What you want to do is get a feeling for the roughly ten Functors that are in Prelude first. But don't just get a feeling for the Functor part. Make sure you understand the underlying data type and structure. For this reason, this is going to be a bit of a futile exercise unless you truly understand types, algebraic data types (both sum and product), multi-parameter types and typeclasses (not how to use or instantiate typeclasses, just what they are, and how the mechanism works).

If you want a good intuitive introducion to using the basics of these things, I'd say work through the book I helped work on to do this: http://happylearnhaskelltutorial.com)

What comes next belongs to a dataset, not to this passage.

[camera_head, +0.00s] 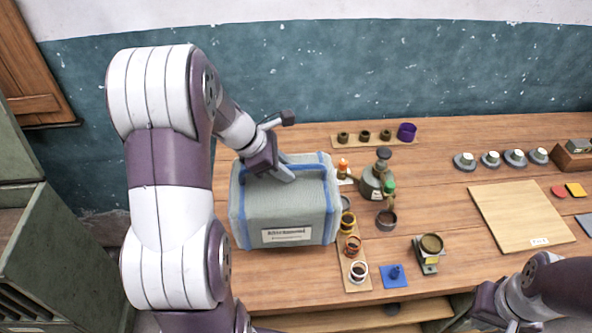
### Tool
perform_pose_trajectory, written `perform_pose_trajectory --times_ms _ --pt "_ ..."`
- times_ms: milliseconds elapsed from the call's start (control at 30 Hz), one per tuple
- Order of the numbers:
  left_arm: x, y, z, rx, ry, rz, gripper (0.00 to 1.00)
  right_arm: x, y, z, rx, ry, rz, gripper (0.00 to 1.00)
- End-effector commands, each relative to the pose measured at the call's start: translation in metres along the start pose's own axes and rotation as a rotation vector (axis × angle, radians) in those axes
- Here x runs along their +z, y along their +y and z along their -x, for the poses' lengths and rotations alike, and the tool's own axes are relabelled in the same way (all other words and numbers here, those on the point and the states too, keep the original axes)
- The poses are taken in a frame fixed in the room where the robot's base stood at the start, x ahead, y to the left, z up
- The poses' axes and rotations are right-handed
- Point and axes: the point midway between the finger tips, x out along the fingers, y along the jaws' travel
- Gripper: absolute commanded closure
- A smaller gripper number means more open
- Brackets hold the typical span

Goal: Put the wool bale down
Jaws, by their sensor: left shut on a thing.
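The wool bale (287,208) is a grey-blue block with blue straps and a white label on its front. It is at the left part of the wooden table.
Right of the bale are a strip of small rings (354,270), a green-grey flask (373,183), a dark ring (386,220), a blue square (393,276) and a small scale-like device (428,252). A wooden board (520,217) lies further right. A cabinet (50,255) stands at left.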

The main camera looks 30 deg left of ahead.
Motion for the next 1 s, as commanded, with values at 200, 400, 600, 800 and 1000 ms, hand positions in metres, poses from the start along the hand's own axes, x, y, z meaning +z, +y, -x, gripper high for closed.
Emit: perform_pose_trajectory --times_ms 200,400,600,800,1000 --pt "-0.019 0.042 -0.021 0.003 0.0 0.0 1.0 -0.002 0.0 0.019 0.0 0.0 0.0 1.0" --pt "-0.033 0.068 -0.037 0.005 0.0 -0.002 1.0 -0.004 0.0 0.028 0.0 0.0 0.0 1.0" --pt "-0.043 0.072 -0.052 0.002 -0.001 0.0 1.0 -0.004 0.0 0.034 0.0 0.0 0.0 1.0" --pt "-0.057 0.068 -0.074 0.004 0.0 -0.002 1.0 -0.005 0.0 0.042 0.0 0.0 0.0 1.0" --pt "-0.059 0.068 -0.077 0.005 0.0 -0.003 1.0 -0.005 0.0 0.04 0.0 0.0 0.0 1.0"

There is a big difference between using Functor instances, and creating them. I think you'll get a much better intuition of what they mean and are if you use a bunch of them. Only then, IMHO, should you approach instantiating one yourself. At that point, also, it's a good idea to look up the laws, because they matter. This should clear up any misconceptions you have of what they are or what they could be.

To put you on the path, though, they are about applying a function within the most shallow level of some structure. That structure is the structure of the type in question. So, in a List, it'll be all the "values within the list" (for want of a better way to describe lists), because if you look at the defined type of List, you'll see that that's actually the most shallow level of a list. To understand why, though, you need to really understand the type of lists in Haskell.

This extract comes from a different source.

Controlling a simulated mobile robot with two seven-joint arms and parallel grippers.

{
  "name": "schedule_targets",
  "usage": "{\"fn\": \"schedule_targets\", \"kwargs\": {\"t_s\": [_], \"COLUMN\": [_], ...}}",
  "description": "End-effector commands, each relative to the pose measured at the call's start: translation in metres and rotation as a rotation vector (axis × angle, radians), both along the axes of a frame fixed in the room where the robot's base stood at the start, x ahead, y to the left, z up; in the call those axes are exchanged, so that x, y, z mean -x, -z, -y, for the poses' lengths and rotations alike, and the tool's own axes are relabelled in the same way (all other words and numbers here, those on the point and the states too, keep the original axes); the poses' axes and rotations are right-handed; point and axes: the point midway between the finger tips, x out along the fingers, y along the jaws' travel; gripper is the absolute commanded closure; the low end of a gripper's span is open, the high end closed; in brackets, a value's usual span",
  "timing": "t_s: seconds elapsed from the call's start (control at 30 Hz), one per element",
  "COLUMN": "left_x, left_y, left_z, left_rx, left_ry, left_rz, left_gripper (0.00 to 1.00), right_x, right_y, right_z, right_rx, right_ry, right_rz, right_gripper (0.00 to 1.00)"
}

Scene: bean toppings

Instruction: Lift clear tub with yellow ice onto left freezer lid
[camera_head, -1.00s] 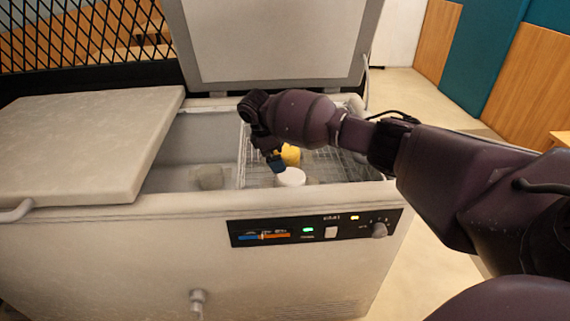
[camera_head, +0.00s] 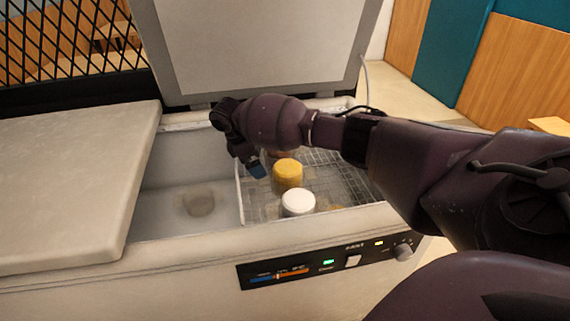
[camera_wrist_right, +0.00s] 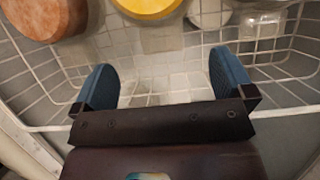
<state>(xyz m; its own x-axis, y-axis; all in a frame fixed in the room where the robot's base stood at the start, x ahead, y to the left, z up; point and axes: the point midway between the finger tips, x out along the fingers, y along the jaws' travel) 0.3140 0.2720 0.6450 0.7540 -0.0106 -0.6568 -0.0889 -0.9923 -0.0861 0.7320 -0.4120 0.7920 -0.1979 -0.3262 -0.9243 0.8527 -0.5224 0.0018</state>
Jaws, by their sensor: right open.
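A tub with yellow contents or top (camera_head: 287,174) stands in the wire basket in the right half of the open freezer. Its near edge shows at the top of the right wrist view (camera_wrist_right: 148,7). My right gripper (camera_head: 257,169) is inside the freezer by the basket's left side, apart from the yellow tub. In the wrist view its blue fingers (camera_wrist_right: 163,75) are spread with only basket wires and floor behind them. The left freezer lid (camera_head: 70,180) lies flat and closed, with a bare top. My left gripper is not in view.
A white-topped tub (camera_head: 298,203) stands in front of the yellow one. A brownish-orange round thing (camera_wrist_right: 43,18) and a clear container (camera_wrist_right: 262,25) are in the basket. The right lid (camera_head: 260,45) stands raised behind.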

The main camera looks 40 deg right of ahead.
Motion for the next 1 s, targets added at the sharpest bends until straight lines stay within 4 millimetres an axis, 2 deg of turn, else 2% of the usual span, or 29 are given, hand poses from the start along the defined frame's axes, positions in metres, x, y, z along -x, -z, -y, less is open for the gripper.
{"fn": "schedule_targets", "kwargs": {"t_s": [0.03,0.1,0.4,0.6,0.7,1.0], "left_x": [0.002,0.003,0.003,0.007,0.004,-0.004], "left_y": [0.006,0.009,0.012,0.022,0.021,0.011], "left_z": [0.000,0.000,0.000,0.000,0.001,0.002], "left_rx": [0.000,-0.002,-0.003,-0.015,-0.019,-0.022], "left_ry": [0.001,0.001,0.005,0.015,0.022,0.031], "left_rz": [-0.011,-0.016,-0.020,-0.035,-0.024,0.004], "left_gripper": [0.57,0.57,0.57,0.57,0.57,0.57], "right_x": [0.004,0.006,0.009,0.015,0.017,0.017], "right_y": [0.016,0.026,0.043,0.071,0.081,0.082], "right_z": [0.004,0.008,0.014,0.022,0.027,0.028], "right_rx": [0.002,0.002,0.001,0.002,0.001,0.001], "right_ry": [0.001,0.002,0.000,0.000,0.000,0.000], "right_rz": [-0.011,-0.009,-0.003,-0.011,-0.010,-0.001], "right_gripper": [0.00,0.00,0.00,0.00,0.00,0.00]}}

So, I would check out how the following types work as Functors: Maybe, List (aka []), Either, Data.Map, (->), (,). Data.Tree (rose trees), the Identity type in Control.Monad.Identity (just about the simplest parameterized algebraic data type you can have, it wraps its value: data Identity a = Identity a). Do a search for more (there are heaps!)

I wish you a happy time!

Answer 2

I then want to have the left value be replace with the right value before the operation.

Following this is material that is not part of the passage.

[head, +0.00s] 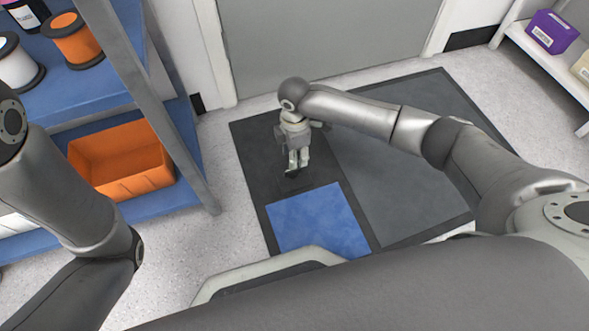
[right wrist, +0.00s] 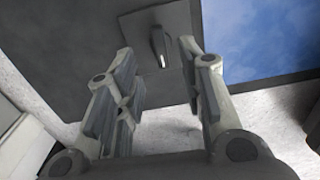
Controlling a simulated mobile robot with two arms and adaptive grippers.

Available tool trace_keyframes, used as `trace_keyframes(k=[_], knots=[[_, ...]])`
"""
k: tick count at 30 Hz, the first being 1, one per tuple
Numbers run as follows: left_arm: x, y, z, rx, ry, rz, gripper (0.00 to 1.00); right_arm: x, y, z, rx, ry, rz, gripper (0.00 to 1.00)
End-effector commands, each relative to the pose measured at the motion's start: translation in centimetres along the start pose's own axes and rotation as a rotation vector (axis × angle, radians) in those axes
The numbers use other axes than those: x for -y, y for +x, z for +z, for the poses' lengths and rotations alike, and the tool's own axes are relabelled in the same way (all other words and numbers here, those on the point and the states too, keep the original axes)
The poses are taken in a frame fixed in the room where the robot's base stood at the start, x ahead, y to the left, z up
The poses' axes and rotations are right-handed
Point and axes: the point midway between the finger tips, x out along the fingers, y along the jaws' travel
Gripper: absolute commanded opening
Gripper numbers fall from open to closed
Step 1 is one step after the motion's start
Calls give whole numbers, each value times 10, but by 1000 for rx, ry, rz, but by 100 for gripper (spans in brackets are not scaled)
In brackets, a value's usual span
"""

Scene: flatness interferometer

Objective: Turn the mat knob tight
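The dark mat (head: 255,150) lies on the floor in front of a grey door, with a blue panel and a grey panel set in it. In the right wrist view the mat knob (right wrist: 160,48) is a small raised bar on a square dark plate (right wrist: 135,30). My right gripper (head: 297,166) points down over the mat's left part, behind the blue panel. In the right wrist view its fingers (right wrist: 160,62) are apart with nothing between them, and the knob shows just beyond the fingertips. I cannot tell whether they touch it. My left gripper is out of view.
A blue shelf (head: 95,82) with spools and an orange bin (head: 120,165) stands at the left, its post near the mat. The closed door (head: 325,45) is at the back. A white shelf (head: 555,65) with a purple box (head: 552,31) is at the right.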

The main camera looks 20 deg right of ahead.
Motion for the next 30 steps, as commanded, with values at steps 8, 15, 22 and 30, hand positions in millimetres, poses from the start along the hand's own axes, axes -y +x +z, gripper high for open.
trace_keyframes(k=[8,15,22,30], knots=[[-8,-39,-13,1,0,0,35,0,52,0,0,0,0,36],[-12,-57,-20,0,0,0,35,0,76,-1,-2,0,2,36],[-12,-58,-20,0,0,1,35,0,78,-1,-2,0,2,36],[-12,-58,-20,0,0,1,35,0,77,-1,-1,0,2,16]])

This is an illegal thing for a Functor to do: GHC is correctly telling you that the types don't work out. In particular, the left part of your MyFunctor value may have a different type than the right part, as in MyFunctor 5 "hello". And since fmap must operate on only the last type parameter of your type, it must therefore leave the first part alone. Let's look at a more specific example.

Recall that the type of fmap is

fmap :: Functor f => (a -> b) -> f a -> f b

And suppose you have an object you'd like to fmap over:

obj :: MyFunctor Int String

What, then, must be the type of f to call fmap f obj? To unify the involved types, we must have

f :: (String -> a)

and

fmap f obj :: MyFunctor Int a

So you can see that it is impossible to "replace" the first, Int, field with the previous value of the second, String field: the only thing allowed in that place is what was there before, an Int!

Now, you might imagine that you could make the types work out if you changed your MyFunctor definition so that the two fields have the same type:

data MyFunctor a = MyFunctor a a

-- Also illegal
instance Functor MyFunctor where
  fmap f (MyFunctor a b) = MyFunctor b (f b)

But you can't do this either, because b and f b may be of different types, and the caller gets to choose what f to use, so your implementation of fmap may not assume they are the same.

In fact, for any given data type, there is at most one legal definition of Functor: if you find one which is legal, you can be certain that any other definition is illegal: either the types won't match up, or it will break one of the two Functor laws:

fmap id == id
fmap f . fmap g == fmap (f . g)

How might you break one of these laws while still having the types line up? By operating on some piece of the structure that is not part of the structure being fmaped over. For example, often someone writes a (bad!) Functor like this:

data Counter a = Counter Int a

instance Functor Counter where
  fmap f (Counter n x) = Counter (n + 1) (f x)

But this breaks both of the Functor laws, because it allows you to count how many times fmap has been called, which is supposed to be a detail which is not exposed.

fmap id (Counter 0 0) == Counter 1 0
(fmap tail . fmap tail) /= fmap (tail . tail)

Answer 3

I don't think you can swap the values around like that. You've declared MyFunctor to contain two values of the generic types a and b. These are not necessarily of the same type. You could, for example, create a value like this:

MyFunctor "foo" 42

When you declare an instance of Functor (MyFunctor a), you've basically said that for any generic type a, you can map MyFunctor a b to MyFunctor a c.

For example, if a is String, as in the above example, you can map MyFunctor String b to MyFunctor String c if you have a function b -> c.

You can't swap the arguments, because the first value must retain its type.

It can't do that in the above example if c is any other type than String.

Answer 4

The error message is quite verbose, and tells the whole story.

First, it tells us that the type of fmap, in that instance should be

fmap :: forall a1 b. (a1 -> b) -> MyFunctor a a1 -> MyFunctor a b

Hence, if f is any function a1 -> b, we must make fmap f to have type MyFunctor a a1 -> MyFunctor a b.

Note how the return type is MyFunctor a b. Indeed, that's what GHC expected:

Expected type: MyFunctor a b

But instead it found something else:

Actual type: MyFunctor a1 b

How could that be? Well, fmap returns MyFunctor b (g b) and g b has type b (correct, as expected), but b (the value) has type a1, instead of the expected a.

More practically, fmap can only alter the b component in MyFunctor a b, it can not affect the a component. This can be seen from the type signature of fmap.